::: Provided information

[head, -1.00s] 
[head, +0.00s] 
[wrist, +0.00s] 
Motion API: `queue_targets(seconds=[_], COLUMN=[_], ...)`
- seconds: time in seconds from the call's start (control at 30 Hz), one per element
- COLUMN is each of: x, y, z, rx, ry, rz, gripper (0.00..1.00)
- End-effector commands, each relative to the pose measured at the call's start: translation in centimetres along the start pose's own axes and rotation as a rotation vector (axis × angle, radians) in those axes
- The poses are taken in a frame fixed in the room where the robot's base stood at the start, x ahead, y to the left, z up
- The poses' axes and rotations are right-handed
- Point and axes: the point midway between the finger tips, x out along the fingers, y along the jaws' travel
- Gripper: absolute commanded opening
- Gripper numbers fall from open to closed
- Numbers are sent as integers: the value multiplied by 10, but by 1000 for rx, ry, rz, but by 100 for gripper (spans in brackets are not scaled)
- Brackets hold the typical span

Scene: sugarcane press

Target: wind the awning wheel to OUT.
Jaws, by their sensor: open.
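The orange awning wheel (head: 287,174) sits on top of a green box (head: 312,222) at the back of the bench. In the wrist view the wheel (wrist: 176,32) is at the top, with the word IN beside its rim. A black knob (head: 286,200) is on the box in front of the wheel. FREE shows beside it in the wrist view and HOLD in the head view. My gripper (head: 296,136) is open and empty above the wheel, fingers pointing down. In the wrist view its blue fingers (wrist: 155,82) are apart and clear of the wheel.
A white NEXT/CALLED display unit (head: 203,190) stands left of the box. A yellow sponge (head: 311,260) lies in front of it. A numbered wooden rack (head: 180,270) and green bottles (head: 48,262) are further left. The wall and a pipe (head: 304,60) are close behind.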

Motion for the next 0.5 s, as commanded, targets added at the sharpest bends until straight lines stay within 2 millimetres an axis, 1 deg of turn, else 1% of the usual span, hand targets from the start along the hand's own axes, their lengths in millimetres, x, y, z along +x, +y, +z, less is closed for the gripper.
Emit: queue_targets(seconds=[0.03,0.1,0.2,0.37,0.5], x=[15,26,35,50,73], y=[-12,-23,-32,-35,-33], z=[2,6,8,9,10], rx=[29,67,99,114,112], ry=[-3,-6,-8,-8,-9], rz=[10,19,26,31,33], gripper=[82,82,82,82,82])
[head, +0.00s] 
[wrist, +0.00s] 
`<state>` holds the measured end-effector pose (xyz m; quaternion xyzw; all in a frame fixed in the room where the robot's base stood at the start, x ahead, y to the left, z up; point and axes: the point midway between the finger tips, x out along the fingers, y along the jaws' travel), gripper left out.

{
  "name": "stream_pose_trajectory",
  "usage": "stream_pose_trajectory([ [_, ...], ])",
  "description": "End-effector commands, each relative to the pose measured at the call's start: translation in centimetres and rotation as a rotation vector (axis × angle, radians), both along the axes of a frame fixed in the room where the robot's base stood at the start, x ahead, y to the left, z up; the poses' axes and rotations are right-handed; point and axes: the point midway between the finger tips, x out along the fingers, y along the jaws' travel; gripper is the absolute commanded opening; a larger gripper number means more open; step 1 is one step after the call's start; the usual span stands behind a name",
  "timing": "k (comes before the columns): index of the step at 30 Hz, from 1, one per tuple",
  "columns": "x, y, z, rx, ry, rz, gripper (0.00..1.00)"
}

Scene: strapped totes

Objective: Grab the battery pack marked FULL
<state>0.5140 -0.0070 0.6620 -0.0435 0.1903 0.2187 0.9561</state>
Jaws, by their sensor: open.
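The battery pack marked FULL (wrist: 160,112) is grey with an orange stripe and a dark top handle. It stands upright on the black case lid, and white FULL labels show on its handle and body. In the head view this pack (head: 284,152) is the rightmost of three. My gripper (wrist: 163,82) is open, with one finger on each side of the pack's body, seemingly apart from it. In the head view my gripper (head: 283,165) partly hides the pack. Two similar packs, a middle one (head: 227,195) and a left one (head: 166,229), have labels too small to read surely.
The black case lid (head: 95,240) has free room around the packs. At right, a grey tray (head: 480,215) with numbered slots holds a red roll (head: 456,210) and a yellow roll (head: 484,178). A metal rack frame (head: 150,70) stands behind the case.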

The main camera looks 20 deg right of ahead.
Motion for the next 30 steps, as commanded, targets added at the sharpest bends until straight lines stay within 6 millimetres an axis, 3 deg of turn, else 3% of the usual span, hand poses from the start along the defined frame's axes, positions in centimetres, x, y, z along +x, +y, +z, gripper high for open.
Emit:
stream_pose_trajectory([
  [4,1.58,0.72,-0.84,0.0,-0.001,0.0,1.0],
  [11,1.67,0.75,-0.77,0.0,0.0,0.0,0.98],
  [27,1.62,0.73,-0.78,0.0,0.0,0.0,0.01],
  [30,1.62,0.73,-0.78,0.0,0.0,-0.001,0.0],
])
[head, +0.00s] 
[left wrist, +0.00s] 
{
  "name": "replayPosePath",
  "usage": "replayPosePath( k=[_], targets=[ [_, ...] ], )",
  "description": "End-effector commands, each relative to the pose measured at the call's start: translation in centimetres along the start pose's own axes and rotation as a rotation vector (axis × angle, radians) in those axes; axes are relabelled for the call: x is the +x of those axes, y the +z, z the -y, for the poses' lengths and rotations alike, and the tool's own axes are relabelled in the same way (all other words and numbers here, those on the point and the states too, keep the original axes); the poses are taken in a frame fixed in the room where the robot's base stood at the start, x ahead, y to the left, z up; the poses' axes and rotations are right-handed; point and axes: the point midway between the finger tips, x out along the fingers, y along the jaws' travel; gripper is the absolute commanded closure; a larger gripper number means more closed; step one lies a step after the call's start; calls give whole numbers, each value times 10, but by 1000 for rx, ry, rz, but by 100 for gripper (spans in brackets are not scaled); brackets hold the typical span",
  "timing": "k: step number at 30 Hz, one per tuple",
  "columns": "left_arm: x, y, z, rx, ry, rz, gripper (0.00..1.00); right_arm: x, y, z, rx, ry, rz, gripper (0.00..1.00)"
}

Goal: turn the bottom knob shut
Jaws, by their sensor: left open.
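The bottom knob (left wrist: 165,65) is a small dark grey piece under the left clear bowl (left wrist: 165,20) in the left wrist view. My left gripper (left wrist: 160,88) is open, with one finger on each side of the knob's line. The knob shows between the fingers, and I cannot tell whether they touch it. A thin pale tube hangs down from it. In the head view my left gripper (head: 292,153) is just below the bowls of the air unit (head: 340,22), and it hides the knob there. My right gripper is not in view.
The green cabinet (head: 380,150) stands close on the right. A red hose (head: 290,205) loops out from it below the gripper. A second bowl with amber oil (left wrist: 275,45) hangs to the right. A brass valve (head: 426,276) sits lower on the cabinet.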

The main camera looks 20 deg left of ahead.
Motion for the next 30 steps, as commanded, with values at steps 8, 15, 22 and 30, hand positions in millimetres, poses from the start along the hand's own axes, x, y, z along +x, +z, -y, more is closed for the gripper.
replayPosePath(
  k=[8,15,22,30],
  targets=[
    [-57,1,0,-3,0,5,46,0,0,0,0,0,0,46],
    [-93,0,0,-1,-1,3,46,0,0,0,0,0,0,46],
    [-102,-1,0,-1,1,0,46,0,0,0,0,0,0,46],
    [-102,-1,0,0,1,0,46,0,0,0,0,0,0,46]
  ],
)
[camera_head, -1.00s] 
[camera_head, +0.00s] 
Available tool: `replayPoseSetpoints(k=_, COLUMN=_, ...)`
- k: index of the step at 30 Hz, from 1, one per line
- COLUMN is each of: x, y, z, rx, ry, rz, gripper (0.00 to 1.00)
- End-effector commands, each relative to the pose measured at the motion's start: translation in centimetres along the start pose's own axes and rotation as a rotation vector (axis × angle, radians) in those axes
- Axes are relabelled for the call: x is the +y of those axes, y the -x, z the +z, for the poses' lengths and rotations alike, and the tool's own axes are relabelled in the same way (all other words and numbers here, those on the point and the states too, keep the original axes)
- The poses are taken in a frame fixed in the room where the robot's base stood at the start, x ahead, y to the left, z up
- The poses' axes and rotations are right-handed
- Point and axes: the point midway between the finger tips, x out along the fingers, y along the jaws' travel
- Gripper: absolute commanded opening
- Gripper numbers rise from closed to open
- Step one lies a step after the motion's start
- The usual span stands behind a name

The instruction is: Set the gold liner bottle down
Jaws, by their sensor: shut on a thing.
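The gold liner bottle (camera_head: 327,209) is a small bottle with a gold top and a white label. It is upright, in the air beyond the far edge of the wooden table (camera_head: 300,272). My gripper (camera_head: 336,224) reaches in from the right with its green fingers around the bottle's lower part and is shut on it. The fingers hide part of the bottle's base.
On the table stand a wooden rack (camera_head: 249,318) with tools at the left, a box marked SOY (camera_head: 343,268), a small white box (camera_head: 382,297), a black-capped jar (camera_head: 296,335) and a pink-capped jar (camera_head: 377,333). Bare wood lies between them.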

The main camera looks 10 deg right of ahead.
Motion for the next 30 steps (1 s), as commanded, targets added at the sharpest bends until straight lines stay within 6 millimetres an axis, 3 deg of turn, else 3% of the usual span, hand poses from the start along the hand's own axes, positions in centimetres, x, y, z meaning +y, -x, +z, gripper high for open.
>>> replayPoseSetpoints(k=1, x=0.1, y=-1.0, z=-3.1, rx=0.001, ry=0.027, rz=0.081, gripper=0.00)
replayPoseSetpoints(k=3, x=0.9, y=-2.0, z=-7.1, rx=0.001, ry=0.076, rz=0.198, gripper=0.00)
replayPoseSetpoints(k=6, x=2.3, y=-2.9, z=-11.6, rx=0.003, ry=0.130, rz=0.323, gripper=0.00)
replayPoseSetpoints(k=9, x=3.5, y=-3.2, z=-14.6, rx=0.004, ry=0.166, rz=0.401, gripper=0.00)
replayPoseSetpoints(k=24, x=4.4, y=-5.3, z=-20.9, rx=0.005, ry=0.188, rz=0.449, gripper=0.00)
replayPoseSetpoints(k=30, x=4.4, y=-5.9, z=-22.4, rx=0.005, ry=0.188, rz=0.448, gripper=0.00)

::::::

Determine how many of the lines above hold the word "name", and output that number by itself.

Answer for the task: 4